## [CHALLENGE]
Here are some entries; quote each one exactly.
#### DATA PROVIDED ####
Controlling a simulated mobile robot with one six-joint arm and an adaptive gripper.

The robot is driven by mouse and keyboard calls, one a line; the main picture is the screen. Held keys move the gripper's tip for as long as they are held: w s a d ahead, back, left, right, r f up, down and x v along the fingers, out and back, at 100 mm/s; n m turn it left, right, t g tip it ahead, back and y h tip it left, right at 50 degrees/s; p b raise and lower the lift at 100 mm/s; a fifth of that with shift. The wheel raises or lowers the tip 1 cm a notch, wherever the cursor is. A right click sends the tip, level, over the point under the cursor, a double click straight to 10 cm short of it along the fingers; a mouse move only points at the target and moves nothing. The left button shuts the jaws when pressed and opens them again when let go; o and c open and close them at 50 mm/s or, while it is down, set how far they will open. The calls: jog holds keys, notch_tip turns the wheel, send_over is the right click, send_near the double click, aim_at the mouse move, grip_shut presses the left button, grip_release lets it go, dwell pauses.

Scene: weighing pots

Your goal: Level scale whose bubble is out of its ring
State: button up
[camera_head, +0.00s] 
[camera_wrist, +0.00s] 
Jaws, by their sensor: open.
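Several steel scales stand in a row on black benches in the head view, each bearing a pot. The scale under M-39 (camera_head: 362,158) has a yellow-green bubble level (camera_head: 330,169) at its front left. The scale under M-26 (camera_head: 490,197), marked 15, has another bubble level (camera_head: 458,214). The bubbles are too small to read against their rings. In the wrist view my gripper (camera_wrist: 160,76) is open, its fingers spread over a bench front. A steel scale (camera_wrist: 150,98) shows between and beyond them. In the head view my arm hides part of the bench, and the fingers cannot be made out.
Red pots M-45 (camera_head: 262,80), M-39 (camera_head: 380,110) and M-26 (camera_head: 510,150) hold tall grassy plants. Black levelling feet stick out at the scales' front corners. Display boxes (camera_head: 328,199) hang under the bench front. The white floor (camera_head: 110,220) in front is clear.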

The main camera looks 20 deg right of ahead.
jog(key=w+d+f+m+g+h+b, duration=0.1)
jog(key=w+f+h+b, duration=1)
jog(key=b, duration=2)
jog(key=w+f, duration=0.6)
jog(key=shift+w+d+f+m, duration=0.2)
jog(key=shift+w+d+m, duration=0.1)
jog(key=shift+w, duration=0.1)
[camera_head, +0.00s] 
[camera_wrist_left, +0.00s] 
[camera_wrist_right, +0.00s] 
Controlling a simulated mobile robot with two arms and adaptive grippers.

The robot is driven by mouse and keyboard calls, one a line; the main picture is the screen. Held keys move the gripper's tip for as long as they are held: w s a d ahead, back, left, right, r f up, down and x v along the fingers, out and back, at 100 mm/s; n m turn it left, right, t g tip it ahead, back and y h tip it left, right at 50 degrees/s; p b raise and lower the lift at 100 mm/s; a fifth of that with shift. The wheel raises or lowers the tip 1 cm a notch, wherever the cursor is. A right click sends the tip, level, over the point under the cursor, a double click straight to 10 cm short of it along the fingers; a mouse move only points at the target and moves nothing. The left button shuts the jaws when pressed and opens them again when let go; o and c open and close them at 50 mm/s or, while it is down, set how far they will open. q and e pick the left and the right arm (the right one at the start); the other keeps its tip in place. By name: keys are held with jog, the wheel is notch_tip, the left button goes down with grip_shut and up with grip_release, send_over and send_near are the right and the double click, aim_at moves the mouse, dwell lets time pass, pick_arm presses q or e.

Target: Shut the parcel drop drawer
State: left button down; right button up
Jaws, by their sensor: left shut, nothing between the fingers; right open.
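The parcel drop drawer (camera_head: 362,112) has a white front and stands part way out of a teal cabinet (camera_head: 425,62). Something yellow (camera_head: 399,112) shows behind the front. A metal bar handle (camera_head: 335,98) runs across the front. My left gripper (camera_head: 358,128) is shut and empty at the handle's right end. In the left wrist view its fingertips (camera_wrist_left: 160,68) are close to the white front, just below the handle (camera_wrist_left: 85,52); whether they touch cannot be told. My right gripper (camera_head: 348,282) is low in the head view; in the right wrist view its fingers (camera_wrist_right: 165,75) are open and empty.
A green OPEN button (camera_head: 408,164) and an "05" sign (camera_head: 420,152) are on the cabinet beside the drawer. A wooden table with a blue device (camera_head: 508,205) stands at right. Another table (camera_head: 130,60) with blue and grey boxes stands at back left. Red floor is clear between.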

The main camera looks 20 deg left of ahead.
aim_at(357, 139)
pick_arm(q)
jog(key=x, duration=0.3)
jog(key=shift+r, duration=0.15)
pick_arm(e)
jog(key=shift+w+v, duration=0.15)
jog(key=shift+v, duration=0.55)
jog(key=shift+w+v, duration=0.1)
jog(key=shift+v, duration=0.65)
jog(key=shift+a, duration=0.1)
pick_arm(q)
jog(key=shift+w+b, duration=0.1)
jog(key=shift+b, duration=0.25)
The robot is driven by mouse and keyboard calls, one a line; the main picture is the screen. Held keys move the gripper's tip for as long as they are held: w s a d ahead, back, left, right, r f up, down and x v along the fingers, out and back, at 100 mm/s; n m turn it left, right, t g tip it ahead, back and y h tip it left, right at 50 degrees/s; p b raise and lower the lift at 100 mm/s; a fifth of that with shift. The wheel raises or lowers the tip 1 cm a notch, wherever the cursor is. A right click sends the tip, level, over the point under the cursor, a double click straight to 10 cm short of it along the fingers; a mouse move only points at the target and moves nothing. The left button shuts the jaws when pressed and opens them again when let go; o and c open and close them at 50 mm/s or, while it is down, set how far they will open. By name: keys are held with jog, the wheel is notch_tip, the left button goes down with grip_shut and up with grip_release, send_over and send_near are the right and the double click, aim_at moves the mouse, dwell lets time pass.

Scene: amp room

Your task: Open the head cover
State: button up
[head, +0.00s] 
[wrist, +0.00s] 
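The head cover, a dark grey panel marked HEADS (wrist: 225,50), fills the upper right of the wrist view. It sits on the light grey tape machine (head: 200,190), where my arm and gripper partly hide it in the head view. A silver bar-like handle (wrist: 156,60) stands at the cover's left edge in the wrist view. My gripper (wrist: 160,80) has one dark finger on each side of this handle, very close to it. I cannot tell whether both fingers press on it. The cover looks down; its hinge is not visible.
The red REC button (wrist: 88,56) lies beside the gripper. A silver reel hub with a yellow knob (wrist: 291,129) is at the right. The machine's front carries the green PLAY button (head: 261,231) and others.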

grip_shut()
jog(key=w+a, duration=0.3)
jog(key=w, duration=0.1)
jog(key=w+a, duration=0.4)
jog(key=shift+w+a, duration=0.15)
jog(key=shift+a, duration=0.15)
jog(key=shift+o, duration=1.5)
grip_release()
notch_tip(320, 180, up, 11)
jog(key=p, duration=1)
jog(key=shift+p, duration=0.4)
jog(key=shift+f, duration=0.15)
####
## [RESPONSE BELOW]
Controlling a simulated mobile robot with one six-joint arm and an adaptive gripper.

The robot is driven by mouse and keyboard calls, one a line; the main picture is the screen. Held keys move the gripper's tip for as long as they are held: w s a d ahead, back, left, right, r f up, down and x v along the fingers, out and back, at 100 mm/s; n m turn it left, right, t g tip it ahead, back and y h tip it left, right at 50 degrees/s; p b raise and lower the lift at 100 mm/s; a fifth of that with shift. The wheel raises or lowers the tip 1 cm a notch, wherever the cursor is. A right click sends the tip, level, over the point under the cursor, a double click straight to 10 cm short of it along the fingers; a mouse move only points at the target and moves nothing. The left button shuts the jaws when pressed and opens them again when let go; o and c open and close them at 50 mm/s or, while it is down, set how far they will open. The calls: jog holds keys, notch_tip turns the wheel, send_over is the right click, send_near the double click, aim_at the mouse move, grip_shut presses the left button, grip_release lets it go, dwell pauses.

Scene: weighing pots

Your goal: Level scale whose bubble is out of its ring
State: button up
[camera_head, +0.00s] 
[camera_wrist, +0.00s] 
Jaws, by their sensor: open.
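Several steel scales stand in a row on black benches in the head view, each bearing a pot. The scale under M-39 (camera_head: 362,158) has a yellow-green bubble level (camera_head: 330,169) at its front left. The scale under M-26 (camera_head: 490,197), marked 15, has another bubble level (camera_head: 458,214). The bubbles are too small to read against their rings. In the wrist view my gripper (camera_wrist: 160,76) is open, its fingers spread over a bench front. A steel scale (camera_wrist: 150,98) shows between and beyond them. In the head view my arm hides part of the bench, and the fingers cannot be made out.
Red pots M-45 (camera_head: 262,80), M-39 (camera_head: 380,110) and M-26 (camera_head: 510,150) hold tall grassy plants. Black levelling feet stick out at the scales' front corners. Display boxes (camera_head: 328,199) hang under the bench front. The white floor (camera_head: 110,220) in front is clear.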

The main camera looks 20 deg right of ahead.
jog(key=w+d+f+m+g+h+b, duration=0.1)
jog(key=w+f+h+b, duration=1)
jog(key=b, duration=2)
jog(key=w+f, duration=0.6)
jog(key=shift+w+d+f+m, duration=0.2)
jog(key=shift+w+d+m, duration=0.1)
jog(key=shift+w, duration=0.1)
[camera_head, +0.00s] 
[camera_wrist_left, +0.00s] 
[camera_wrist_right, +0.00s] 
Controlling a simulated mobile robot with two arms and adaptive grippers.

The robot is driven by mouse and keyboard calls, one a line; the main picture is the screen. Held keys move the gripper's tip for as long as they are held: w s a d ahead, back, left, right, r f up, down and x v along the fingers, out and back, at 100 mm/s; n m turn it left, right, t g tip it ahead, back and y h tip it left, right at 50 degrees/s; p b raise and lower the lift at 100 mm/s; a fifth of that with shift. The wheel raises or lowers the tip 1 cm a notch, wherever the cursor is. A right click sends the tip, level, over the point under the cursor, a double click straight to 10 cm short of it along the fingers; a mouse move only points at the target and moves nothing. The left button shuts the jaws when pressed and opens them again when let go; o and c open and close them at 50 mm/s or, while it is down, set how far they will open. q and e pick the left and the right arm (the right one at the start); the other keeps its tip in place. By name: keys are held with jog, the wheel is notch_tip, the left button goes down with grip_shut and up with grip_release, send_over and send_near are the right and the double click, aim_at moves the mouse, dwell lets time pass, pick_arm presses q or e.

Target: Shut the parcel drop drawer
State: left button down; right button up
Jaws, by their sensor: left shut, nothing between the fingers; right open.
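The parcel drop drawer (camera_head: 362,112) has a white front and stands part way out of a teal cabinet (camera_head: 425,62). Something yellow (camera_head: 399,112) shows behind the front. A metal bar handle (camera_head: 335,98) runs across the front. My left gripper (camera_head: 358,128) is shut and empty at the handle's right end. In the left wrist view its fingertips (camera_wrist_left: 160,68) are close to the white front, just below the handle (camera_wrist_left: 85,52); whether they touch cannot be told. My right gripper (camera_head: 348,282) is low in the head view; in the right wrist view its fingers (camera_wrist_right: 165,75) are open and empty.
A green OPEN button (camera_head: 408,164) and an "05" sign (camera_head: 420,152) are on the cabinet beside the drawer. A wooden table with a blue device (camera_head: 508,205) stands at right. Another table (camera_head: 130,60) with blue and grey boxes stands at back left. Red floor is clear between.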

The main camera looks 20 deg left of ahead.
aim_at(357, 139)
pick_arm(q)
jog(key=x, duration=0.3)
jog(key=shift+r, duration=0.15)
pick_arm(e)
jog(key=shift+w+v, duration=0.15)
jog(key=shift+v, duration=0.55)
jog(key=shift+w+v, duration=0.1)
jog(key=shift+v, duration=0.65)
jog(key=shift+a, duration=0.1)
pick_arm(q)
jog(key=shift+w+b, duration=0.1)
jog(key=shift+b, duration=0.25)
The robot is driven by mouse and keyboard calls, one a line; the main picture is the screen. Held keys move the gripper's tip for as long as they are held: w s a d ahead, back, left, right, r f up, down and x v along the fingers, out and back, at 100 mm/s; n m turn it left, right, t g tip it ahead, back and y h tip it left, right at 50 degrees/s; p b raise and lower the lift at 100 mm/s; a fifth of that with shift. The wheel raises or lowers the tip 1 cm a notch, wherever the cursor is. A right click sends the tip, level, over the point under the cursor, a double click straight to 10 cm short of it along the fingers; a mouse move only points at the target and moves nothing. The left button shuts the jaws when pressed and opens them again when let go; o and c open and close them at 50 mm/s or, while it is down, set how far they will open. By name: keys are held with jog, the wheel is notch_tip, the left button goes down with grip_shut and up with grip_release, send_over and send_near are the right and the double click, aim_at moves the mouse, dwell lets time pass.

Scene: amp room

Your task: Open the head cover
State: button up
[head, +0.00s] 
[wrist, +0.00s] 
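The head cover, a dark grey panel marked HEADS (wrist: 225,50), fills the upper right of the wrist view. It sits on the light grey tape machine (head: 200,190), where my arm and gripper partly hide it in the head view. A silver bar-like handle (wrist: 156,60) stands at the cover's left edge in the wrist view. My gripper (wrist: 160,80) has one dark finger on each side of this handle, very close to it. I cannot tell whether both fingers press on it. The cover looks down; its hinge is not visible.
The red REC button (wrist: 88,56) lies beside the gripper. A silver reel hub with a yellow knob (wrist: 291,129) is at the right. The machine's front carries the green PLAY button (head: 261,231) and others.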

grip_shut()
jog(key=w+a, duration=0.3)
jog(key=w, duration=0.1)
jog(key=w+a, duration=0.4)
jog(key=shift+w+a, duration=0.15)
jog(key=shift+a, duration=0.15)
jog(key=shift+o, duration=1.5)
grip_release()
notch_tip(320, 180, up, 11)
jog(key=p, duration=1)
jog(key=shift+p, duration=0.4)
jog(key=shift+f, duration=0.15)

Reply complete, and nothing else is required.